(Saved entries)
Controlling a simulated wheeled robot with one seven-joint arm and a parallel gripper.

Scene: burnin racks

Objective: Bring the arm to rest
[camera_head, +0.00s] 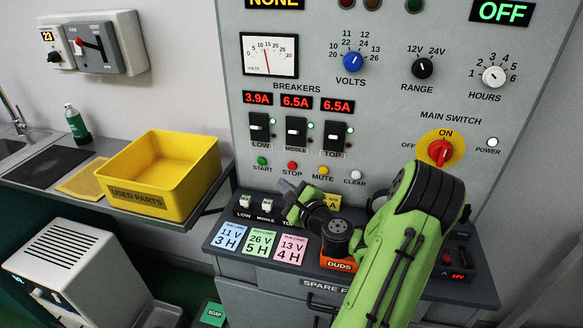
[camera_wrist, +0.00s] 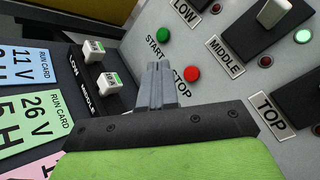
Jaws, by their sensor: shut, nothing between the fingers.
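My green arm (camera_head: 385,265) reaches in from the lower right over the ledge of the grey panel and is bent. My gripper (camera_head: 287,187) is above the ledge near the panel face, below the STOP and MUTE buttons. In the wrist view its grey fingers (camera_wrist: 156,82) are together with nothing between them. They overlap the picture area beside the red STOP button (camera_wrist: 193,74); I cannot tell how far off it is. Part of the ledge behind my arm is hidden.
Breaker switches (camera_head: 296,130) and a red main switch (camera_head: 440,151) are on the panel. A yellow bin (camera_head: 185,200) stands on the left counter.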

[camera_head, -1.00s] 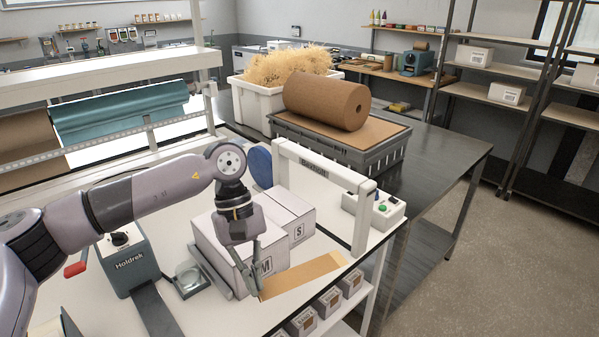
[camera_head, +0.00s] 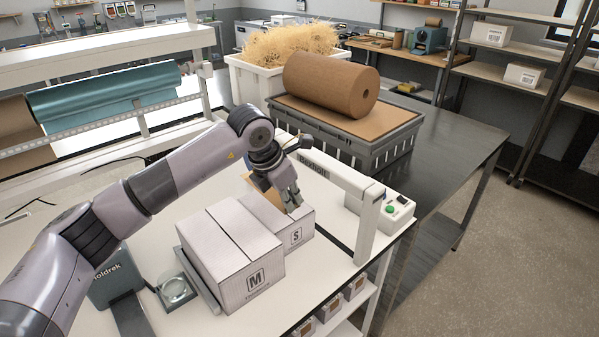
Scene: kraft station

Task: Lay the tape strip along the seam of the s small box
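The small box marked S (camera_head: 300,233) stands on the white bench, right behind the larger M box, its top partly hidden by my left gripper. My left gripper (camera_head: 292,208) points down at the top of the S box, its fingers close together. The tan tape strip (camera_head: 264,190) shows beside the gripper, over the far left part of the S box. It appears held in the fingers; most of it is hidden, and I cannot tell whether it touches the box. My right gripper is out of view.
The M box (camera_head: 230,258) stands in front of the S box. A white frame (camera_head: 335,178) and a control box with buttons (camera_head: 388,208) stand to the right.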

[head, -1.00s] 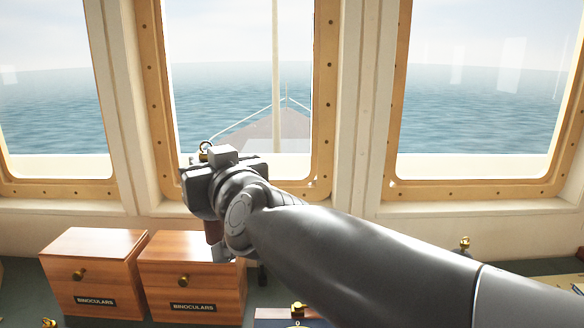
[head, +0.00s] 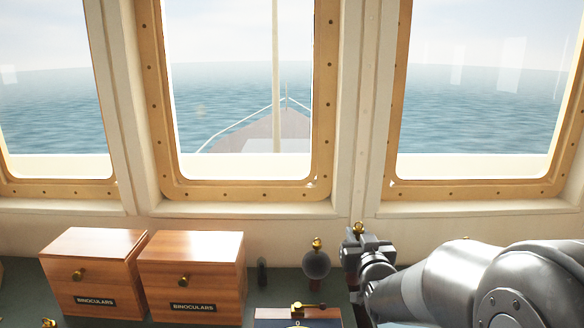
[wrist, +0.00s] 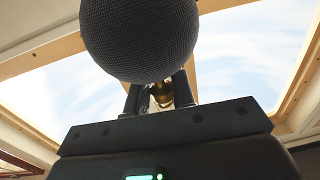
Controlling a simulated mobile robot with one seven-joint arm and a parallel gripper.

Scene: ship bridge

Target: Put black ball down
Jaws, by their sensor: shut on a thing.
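The black ball (wrist: 140,35) is large at the top of the wrist view, with a fine mesh texture. My gripper (wrist: 160,92) is shut on it; a brass fitting (wrist: 162,94) shows between the fingers below the ball. In the head view my gripper (head: 352,262) is low, right of the middle, above the back of the counter. A brass piece (head: 359,228) shows above it. The held ball is mostly hidden there by the gripper, and I cannot tell whether it touches the counter.
Another dark ball with a brass top (head: 316,265) stands just left of my gripper. Two wooden binocular boxes (head: 95,270) stand on the left, with a small dark object (head: 262,272) beside them. Windows (head: 240,90) rise behind.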

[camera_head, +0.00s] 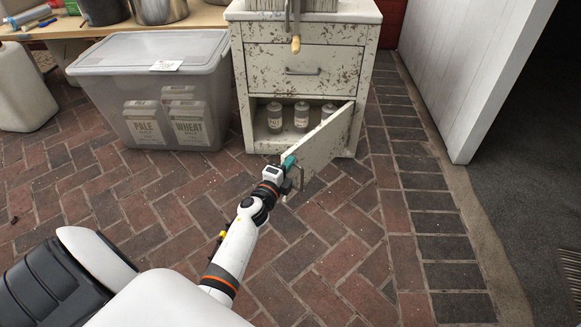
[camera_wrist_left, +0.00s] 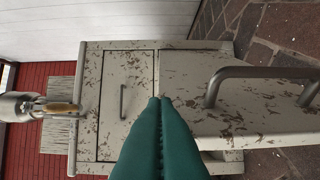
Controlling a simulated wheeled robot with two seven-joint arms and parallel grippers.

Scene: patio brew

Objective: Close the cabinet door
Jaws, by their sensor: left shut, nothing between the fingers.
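The cabinet (camera_head: 303,90) is cream with chipped paint and stands at the top middle of the head view. Its lower door (camera_head: 324,146) is swung open to the right, toward me. Several small bottles (camera_head: 301,115) stand inside the lower compartment. My left gripper (camera_head: 289,162) is at the door's free edge. In the left wrist view its green fingers (camera_wrist_left: 160,105) are shut together with nothing between them. The door (camera_wrist_left: 235,105) and its metal handle (camera_wrist_left: 260,72) lie to their right in that view. Contact between fingers and door cannot be told. My right gripper is not in view.
A clear lidded bin (camera_head: 150,95) with pale and wheat containers stands left of the cabinet. A wooden table (camera_head: 200,17) is behind it. A large white panel (camera_head: 465,70) stands at the right. The brick floor (camera_head: 330,240) in front is clear.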

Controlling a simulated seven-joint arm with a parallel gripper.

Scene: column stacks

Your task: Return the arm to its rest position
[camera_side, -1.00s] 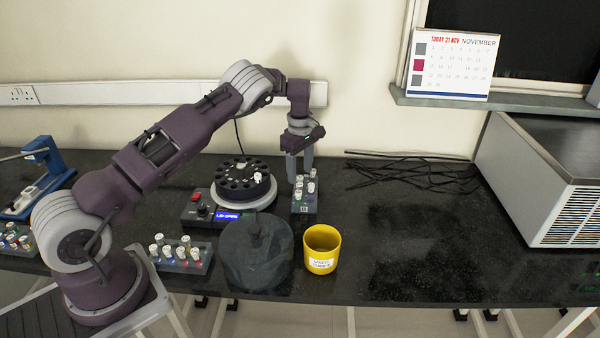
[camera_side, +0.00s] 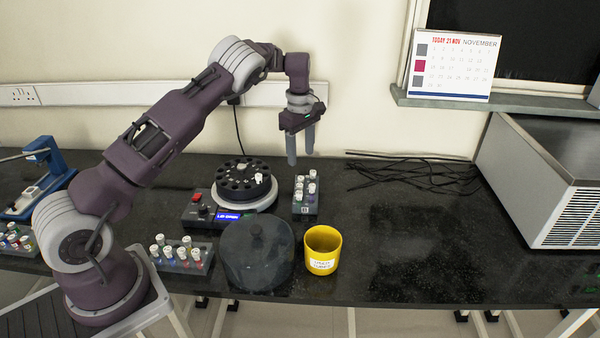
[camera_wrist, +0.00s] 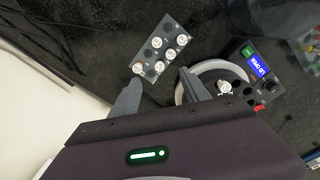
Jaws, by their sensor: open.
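My gripper (camera_side: 301,158) is open and empty in the side view. It hangs in the air above the rear of the small grey rack (camera_side: 305,206), with its fingers apart and pointing down. The rack holds several white-capped tubes. In the wrist view my gripper (camera_wrist: 160,92) shows two spread grey fingers with nothing between them. The same rack (camera_wrist: 147,56) lies beyond the fingertips there, with several white caps and some empty holes.
A round black rotor device (camera_side: 243,180) with a lit display stands left of the rack. A dark lidded vessel (camera_side: 256,262) and a yellow cup (camera_side: 322,250) stand in front. Another tube rack (camera_side: 182,258) is at front left. Black cables (camera_side: 415,172) lie at the right.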

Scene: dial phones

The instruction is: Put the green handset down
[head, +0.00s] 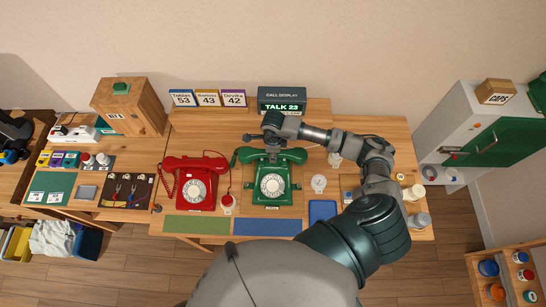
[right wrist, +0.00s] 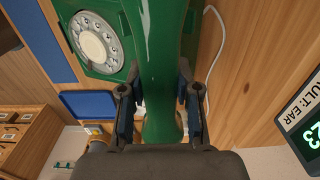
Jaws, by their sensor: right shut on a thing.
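The green handset (head: 296,155) lies crosswise over the top end of the green phone (head: 271,200), which has a white dial. My right gripper (head: 270,150) is shut around the middle of the handset. In the right wrist view the handset (right wrist: 160,60) runs between the two fingers of the gripper (right wrist: 158,95), with the phone's dial (right wrist: 93,42) beside it. I cannot tell whether the handset touches the cradle, because the gripper and handset cover it. My left gripper is not in view.
The call display (head: 282,100) behind the phone reads "TALK 23". A red phone (head: 195,190) with its handset on stands to the left. A blue mat (head: 267,226) and green mat (head: 196,225) lie in front. A small white round item (head: 319,183) stands right of the green phone.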

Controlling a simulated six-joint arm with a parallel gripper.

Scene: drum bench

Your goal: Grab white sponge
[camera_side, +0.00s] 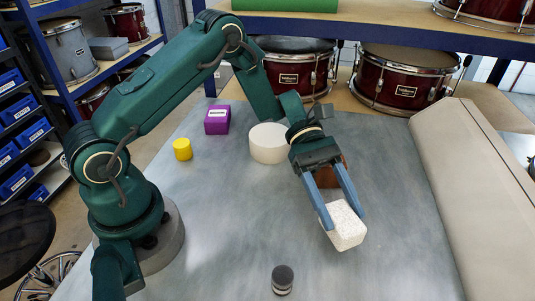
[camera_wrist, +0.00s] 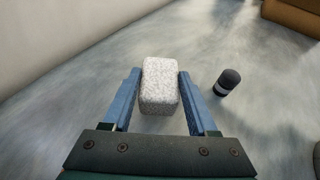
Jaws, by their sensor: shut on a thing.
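The white sponge (camera_side: 345,226) is a speckled white block in the front right part of the side view. My gripper (camera_side: 342,212) is shut on it, with one blue finger on each side. In the wrist view the sponge (camera_wrist: 160,85) sits between the two fingertips of my gripper (camera_wrist: 160,84). I cannot tell for sure whether the sponge touches the table or is held just above it.
A dark cylinder with a light band (camera_side: 282,280) stands on the grey table (camera_side: 225,235) near the front. A white round block (camera_side: 268,143), a purple box (camera_side: 217,120) and a yellow cylinder (camera_side: 182,149) stand farther back. A beige padded barrier (camera_side: 475,190) borders the right side.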

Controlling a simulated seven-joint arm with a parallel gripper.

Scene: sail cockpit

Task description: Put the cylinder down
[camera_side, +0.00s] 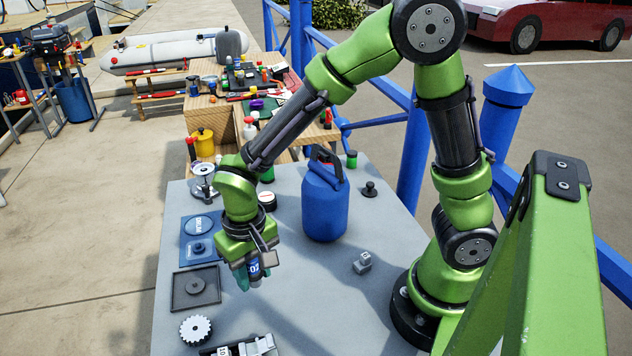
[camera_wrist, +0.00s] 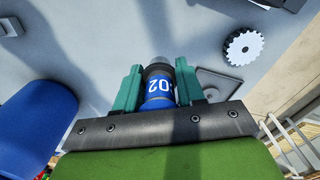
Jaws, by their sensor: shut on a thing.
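The cylinder (camera_side: 256,270) is small and blue with a dark cap and the white marking "02". My gripper (camera_side: 250,280) is shut on it, above the grey table's left front part. In the wrist view the cylinder (camera_wrist: 159,88) sits between the two teal fingers of my gripper (camera_wrist: 160,85), its dark end pointing away from the palm. I cannot tell exactly how high its lower end is above the table.
A dark square tray (camera_side: 208,300) and a white toothed wheel (camera_side: 195,329) lie left of my gripper. A blue pad (camera_side: 184,263) is behind the tray. The table (camera_side: 300,310) between is clear.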

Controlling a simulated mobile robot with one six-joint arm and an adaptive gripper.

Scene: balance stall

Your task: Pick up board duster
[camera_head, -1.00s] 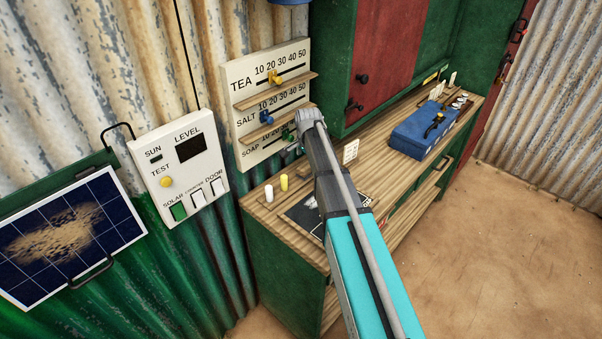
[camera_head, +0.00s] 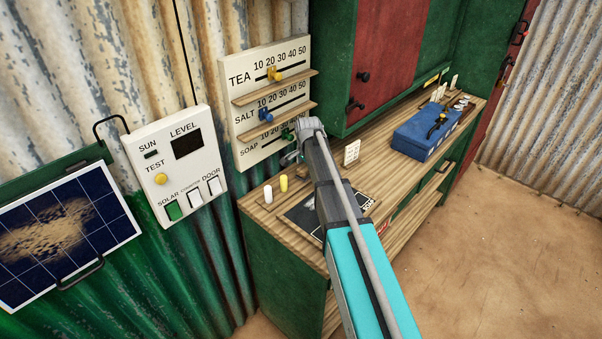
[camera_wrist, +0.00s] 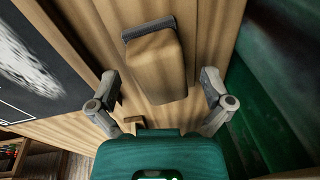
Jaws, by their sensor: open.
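The board duster (camera_wrist: 157,70) is a wooden block with a dark grey felt edge, on the wooden counter in the wrist view. My gripper (camera_wrist: 161,82) is open, with one finger on each side of the duster's near part. The fingers look apart from it, and nothing is held. In the head view, a finger of my gripper (camera_head: 291,158) shows beside my arm above the counter (camera_head: 262,226). My arm hides most of the gripper, and I cannot make out the duster there.
A black slate (camera_head: 303,216) with chalk marks lies beside the duster. White (camera_head: 268,194) and yellow (camera_head: 284,184) pegs stand near it. A price board (camera_head: 270,100) with sliders is behind, a cabinet (camera_head: 380,60) above. A blue box (camera_head: 424,134) stands farther right.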

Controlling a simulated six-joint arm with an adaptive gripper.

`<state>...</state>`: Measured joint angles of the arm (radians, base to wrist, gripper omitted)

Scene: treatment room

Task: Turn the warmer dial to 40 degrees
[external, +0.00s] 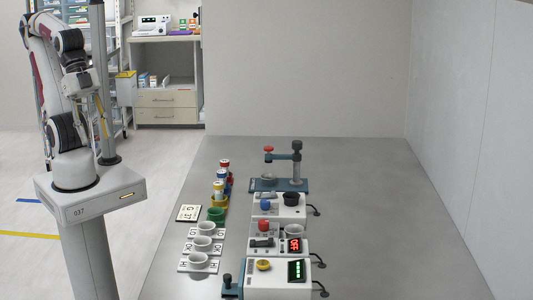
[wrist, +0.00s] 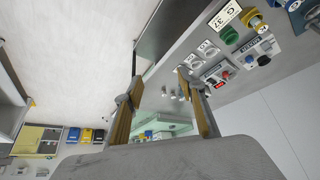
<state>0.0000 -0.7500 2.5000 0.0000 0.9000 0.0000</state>
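Several small devices stand along the table; no warmer label is readable, so I cannot tell which is the warmer. The nearest white device (external: 278,290) has a yellow knob (external: 263,265) and a panel with green lights (external: 297,270). Behind it, another unit (external: 277,248) has a black control (external: 262,242) and a red display (external: 294,245). That red display also shows in the wrist view (wrist: 219,85). The numbers are too small to read. My gripper (wrist: 160,82) is open and empty, its two yellowish fingers wide apart. It is left of the table, far from the devices.
Further back stand a white unit with a blue knob (external: 265,205) and a blue-based stand (external: 296,172). The table's right side is clear.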

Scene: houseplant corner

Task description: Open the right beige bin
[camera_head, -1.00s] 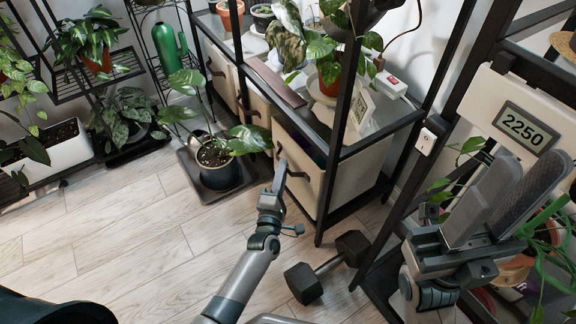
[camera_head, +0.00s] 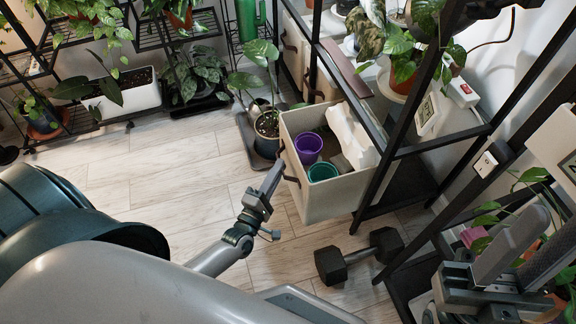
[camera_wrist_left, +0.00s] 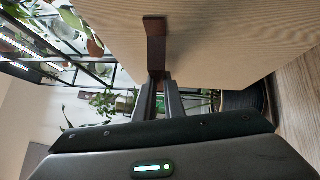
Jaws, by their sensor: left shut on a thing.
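The right beige bin (camera_head: 328,200) stands pulled out from under the shelf, its open top showing. Inside are a purple pot (camera_head: 308,146), a teal pot (camera_head: 322,172) and a crumpled white thing (camera_head: 350,135). My left gripper (camera_head: 273,178) is at the bin's front, shut on its dark brown strap handle. In the left wrist view the handle (camera_wrist_left: 155,48) runs down between the fingers (camera_wrist_left: 160,95), against the beige front (camera_wrist_left: 225,40). The fingers hide part of the handle. My right gripper (camera_head: 530,245) is at the lower right, its fingers apart, away from the bin.
A potted plant (camera_head: 266,125) on a dark mat stands close left of the bin. A dumbbell (camera_head: 358,257) lies on the floor right of my left gripper. Another beige bin (camera_head: 295,55) sits farther left under the shelf. The wooden floor (camera_head: 150,185) at left is clear.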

• Requirements: Reproduce the lines exactly, taking as the first line the one with "Scene: patio brew" and as the last line the one with "Objective: Close the cabinet door", and include nothing else.

• Task solution:
Scene: patio brew

Objective: Close the cabinet door

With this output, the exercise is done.